A crise económica da Zona Euro exigiu profundos sacrifícios aos Portugueses, para reequilibrar as finanças do Estado. E as negociações com o Fundo Monetário Internacional (FMI), com o Conselho União Europeia (UE) e com o Banco Central Europeu (BCE) levaram Portugal a comprometer-se com o audacioso plano de metas, o Plano de Ajustamento Economico e Financeiro (PAEF). E, para as atingir, o governo reduziu os vencimentos dos servidores públicos.

Em 2010, na sequência da Lei n.º 12-A/2010, de 30 de junho – que decretou o corte de 5% no vencimento ilíquido mensal dos detentores de cargos políticos, incluindo os ocupantes dos cargos de Presidente da República, primeiro-ministro, deputados da AR, membros do governo, juízes do Tribunal Constitucional (TC), bem como todas as magistraturas, presidentes dos municípios e vereadores a tempo inteiro (nos termos do artigo 11.º), a Lei do Orçamento do Estado 2011 (Lei n.º 55-A/2010, de 31 de dezembro) –, determinou a redução de 3,5% a 10% do vencimento ilíquido mensal de todos os trabalhadores da administração pública e equiparados.

Entretanto, um grupo de deputados da AR pediu ao TC a declaração de inconstitucionalidade dos artigos da Lei do Orçamento que determinavam tais reduções remuneratórias, alegando que seriam definitivas, na medida em que a legislação não previu normas de temporalidade. Sustentava a violação dos princípios do Estado de Direito, da igualdade e da não redução do salário. Porém, o TC não declarou a inconstitucionalidade dos dispositivos atacados.  

Primeiro, no Acórdão 396/2011, vincou a temporalidade da medida. Embora a redução das remunerações integre um conjunto de medidas negociado com a UE para a diminuição do défice orçamental pelos próximos anos, as normas impugnadas terão a vigência da lei orçamental, caducando no final do ano a que se referem. Por isso, as medidas foram retomadas nas leis de orçamento seguintes, digo eu, mas o TC não referiu.

Quanto à irredutibilidade dos salários, lembrou que a Constituição da República Portuguesa (CRP) não garantiu, de forma direta e autónoma, tal direito. No nosso ordenamento jurídico, a proibição de reduzir os vencimentos foi prevista na legislação infraconstitucional (artigo 89.º, alínea d, do Regime do Contrato de Trabalho em Fundações Públicas [antes da publicação da Lei Geral do Trabalho em Funções Públicas (LGTFP), aprovada pela Lei n.º Lei n.º 35/2014, de 20 de junho, e cuja última alteração lhe foi introduzida pelo Decreto-Lei n.º 13/2024, de 10 de janeiro] e artigo 129.º, 1, alínea d), do Código do Trabalho (CT), ainda em vigor, aprovado pela Lei n.º 7/2009, de 12 de fevereiro, e cuja última alteração lhe foi introduzida pela Lei n.º 13/2023, de 3 de abril. Agora, a LGTFP e o CT estabelecem os casos da redução de vencimentos.

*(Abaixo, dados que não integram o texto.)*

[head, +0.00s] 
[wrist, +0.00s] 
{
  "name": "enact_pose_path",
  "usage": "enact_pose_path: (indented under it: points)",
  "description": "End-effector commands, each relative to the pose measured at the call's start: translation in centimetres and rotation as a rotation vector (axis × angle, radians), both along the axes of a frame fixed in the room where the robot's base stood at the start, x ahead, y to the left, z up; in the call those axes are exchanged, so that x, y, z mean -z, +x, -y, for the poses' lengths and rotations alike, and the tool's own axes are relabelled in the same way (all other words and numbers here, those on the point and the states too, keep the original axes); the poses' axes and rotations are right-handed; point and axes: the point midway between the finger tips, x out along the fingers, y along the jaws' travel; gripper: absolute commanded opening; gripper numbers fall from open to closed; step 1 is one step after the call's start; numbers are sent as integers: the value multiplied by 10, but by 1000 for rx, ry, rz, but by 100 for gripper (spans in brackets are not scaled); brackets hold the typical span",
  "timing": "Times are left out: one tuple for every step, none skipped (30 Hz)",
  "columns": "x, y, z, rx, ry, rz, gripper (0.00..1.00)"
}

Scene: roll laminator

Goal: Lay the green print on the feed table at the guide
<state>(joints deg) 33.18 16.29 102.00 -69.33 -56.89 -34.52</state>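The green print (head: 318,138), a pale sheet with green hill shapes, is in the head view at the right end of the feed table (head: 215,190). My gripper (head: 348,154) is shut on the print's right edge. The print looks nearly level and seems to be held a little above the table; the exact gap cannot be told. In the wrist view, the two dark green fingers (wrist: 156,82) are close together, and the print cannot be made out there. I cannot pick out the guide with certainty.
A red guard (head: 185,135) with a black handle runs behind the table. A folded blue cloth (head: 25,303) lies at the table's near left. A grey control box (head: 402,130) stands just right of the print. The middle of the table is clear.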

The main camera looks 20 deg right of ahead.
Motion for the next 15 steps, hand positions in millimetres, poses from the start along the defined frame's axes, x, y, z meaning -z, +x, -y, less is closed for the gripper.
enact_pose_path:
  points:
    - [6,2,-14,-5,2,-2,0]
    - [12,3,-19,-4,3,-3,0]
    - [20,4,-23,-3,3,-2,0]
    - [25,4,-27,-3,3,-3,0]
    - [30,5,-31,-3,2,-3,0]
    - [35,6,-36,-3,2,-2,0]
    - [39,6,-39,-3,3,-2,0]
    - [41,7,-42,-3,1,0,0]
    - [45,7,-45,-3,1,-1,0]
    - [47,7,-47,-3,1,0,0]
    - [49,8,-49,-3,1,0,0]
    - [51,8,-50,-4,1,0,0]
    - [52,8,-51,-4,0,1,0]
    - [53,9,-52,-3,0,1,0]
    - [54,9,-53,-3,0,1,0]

O TC não concordou que a garantia da irredutibilidade gozaria de “força constitucional paralela” do artigo 16.º, n.º 1, da CRP (“os direitos fundamentais consagrados na Constituição não excluem quaisquer outros constantes das leis e das regras aplicáveis de Direito Internacional”). E lembrou que o direito infraconstitucional à irredutibilidade admite exceções. Assim, equipará-lo a direito fundamental vincularia o legislador, gerando incompatibilidade do direito existente com a CRP, pelo que entendeu que, garantido um mínimo, a proibição de diminuir o salário não é exigência da dignidade da pessoa humana, nem se impõe como bem primário ou essencial.

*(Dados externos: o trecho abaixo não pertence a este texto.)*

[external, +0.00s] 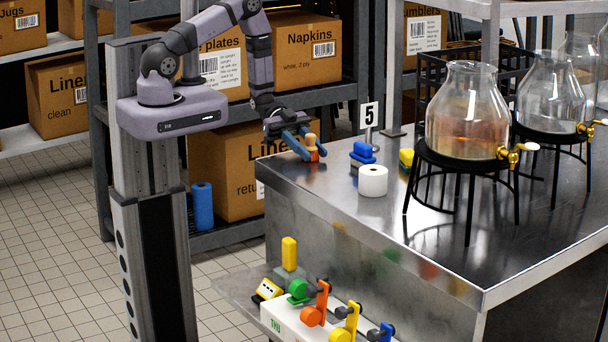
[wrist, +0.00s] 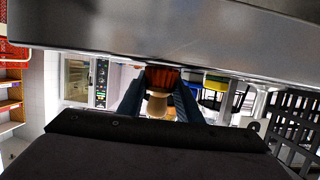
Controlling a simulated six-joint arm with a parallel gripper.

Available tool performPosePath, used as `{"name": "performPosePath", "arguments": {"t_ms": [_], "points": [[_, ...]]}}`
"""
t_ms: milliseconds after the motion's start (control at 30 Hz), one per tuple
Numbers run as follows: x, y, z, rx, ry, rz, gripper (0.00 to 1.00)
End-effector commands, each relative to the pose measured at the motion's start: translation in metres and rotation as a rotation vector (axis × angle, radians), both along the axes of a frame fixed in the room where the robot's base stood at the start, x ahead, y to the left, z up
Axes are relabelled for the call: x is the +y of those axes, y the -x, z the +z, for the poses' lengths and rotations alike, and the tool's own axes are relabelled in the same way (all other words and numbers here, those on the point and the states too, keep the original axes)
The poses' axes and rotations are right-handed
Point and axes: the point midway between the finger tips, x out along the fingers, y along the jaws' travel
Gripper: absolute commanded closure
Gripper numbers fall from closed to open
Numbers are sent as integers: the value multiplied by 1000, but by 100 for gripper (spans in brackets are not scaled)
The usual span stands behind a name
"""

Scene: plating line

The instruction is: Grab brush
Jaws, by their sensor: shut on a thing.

Afastado o argumento do direito à irredutibilidade, concluiu que a proteção em causa só podia dar-se pela valoração dos princípios da confiança e da igualdade, já consagrados na jurisprudência do TC (Acórdãos 303/90, 786/96 e 141/2002). E, por entender que o princípio da proteção da confiança “traduz a incidência subjetiva da tutela da segurança jurídica, exigência da realização do princípio do Estado de direito democrático” (Acórdão 287/90), sustentou que a sua aplicação deve partir da definição rigorosa dos requisitos cumulativos a que deve obedecer a situação de confiança, a ponderar entre interesses particulares afetados e interesse público que justifica a alteração. Dessa valoração, nos limites da razoabilidade e da justa medida, resultará o juízo definitivo quanto à conformidade constitucional.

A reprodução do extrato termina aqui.